Lo que hay en la pantalla
https://www.youtube.com/watch?v=9eMZp8KsZ5k
Con «Mi primer mandado» se activan muchas alarmas en nuestras cabezas. Y a pesar de que el formato deja en claro que no es que los niños y niñas de 2 a 7 años están solos —hay un equipo de producción que siempre está con ellos, a una distancia prudencial para no interrumpir su sentido de reality— no deja de ser chocante que sean sus padres que los envíen a estas «misiones».
O que no claudiquen cuando algunos pequeños les piden que los acompañen para no ir solos. Ni siquiera cuando llega el llanto.
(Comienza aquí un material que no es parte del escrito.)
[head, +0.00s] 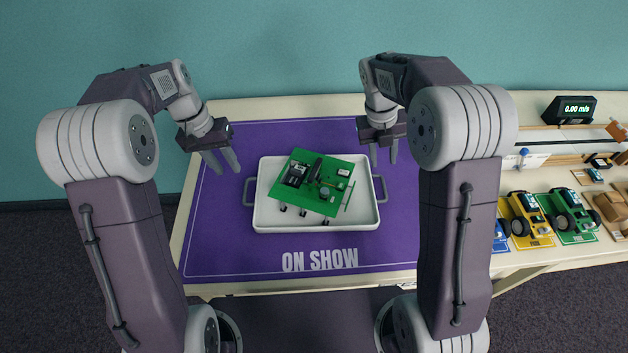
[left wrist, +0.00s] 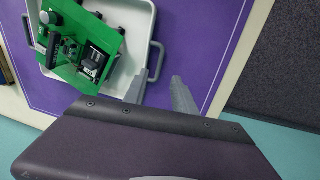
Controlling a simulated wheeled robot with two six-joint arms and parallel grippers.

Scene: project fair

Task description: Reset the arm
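My left gripper (head: 224,162) is open and empty above the purple mat, to the left of the white tray. Its two grey fingers also show apart in the left wrist view (left wrist: 160,85). My right gripper (head: 384,153) is open and empty near the tray's upper right corner. Both arms are bent, with the grippers hanging over the table. The white tray (head: 262,217) has grey handles at its left and right ends. A green circuit board (head: 338,172) lies tilted in it, with dark parts on top.
The purple mat (head: 215,240) reads "ON SHOW" and lies on a pale table (head: 390,283). At the right stand a yellow toy vehicle (head: 526,215), a green one (head: 570,212), and a display (head: 570,109) reading 0.00 m/s. The mat around the tray is clear.

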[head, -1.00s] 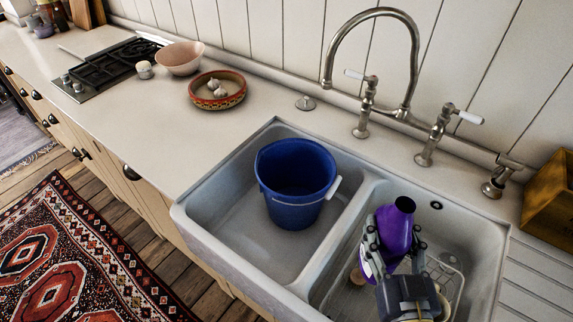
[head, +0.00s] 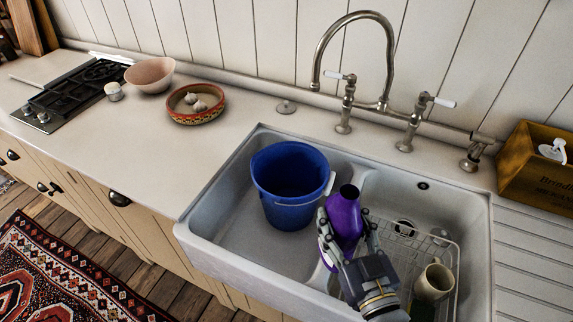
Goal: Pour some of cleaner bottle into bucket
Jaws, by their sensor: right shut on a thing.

Las impresiones son fuertes, más allá del espectáculo. Porque «Mi primer mandado» tiene episodios muy divertidos —especialmente cuando los niños confunden los mandados—, pero siempre nos queda la sensación de que esto es difícil de ver. Especialmente cuando no aceptamos las diferencias.
Y cuando no aceptamos que todo lo que se muestra tiene sentido.
Aquí hay una forma de celebración. De gente que apuesta por esa independencia del niño y un sentido colectivo, como si se tratara de un ritual en el que todos, incluso desde la observación, participan: dando ánimo, indicaciones y hasta dulces si el niño pierde la paciencia.
Estos episodios —que pueden ir de siete a 20 minutos— permiten que los espectadores ingresen a una forma de ver el mundo distinta. A una manera de crianza particular —en la que incluso se ve al padre como una figura presente y poco afectiva— con madres que sostienen la parte afectiva de los niños y sus necesidades de relación con «el otro». Y a cómo asumir las dificultades en el camino, para enfrentarlas y buscar una solución.
Así que con grandes capítulos —el del niño con el pescado es magia pura—, esta serie nos coloca frente a una costumbre que podemos considerar terrible y hasta tildarla de abuso. Pero, al mismo tiempo, nos ofrece las herramientas para comprenderla mejor y reconocer que no se trata de juzgar al mundo desde nuestro metro cuadrado y ya.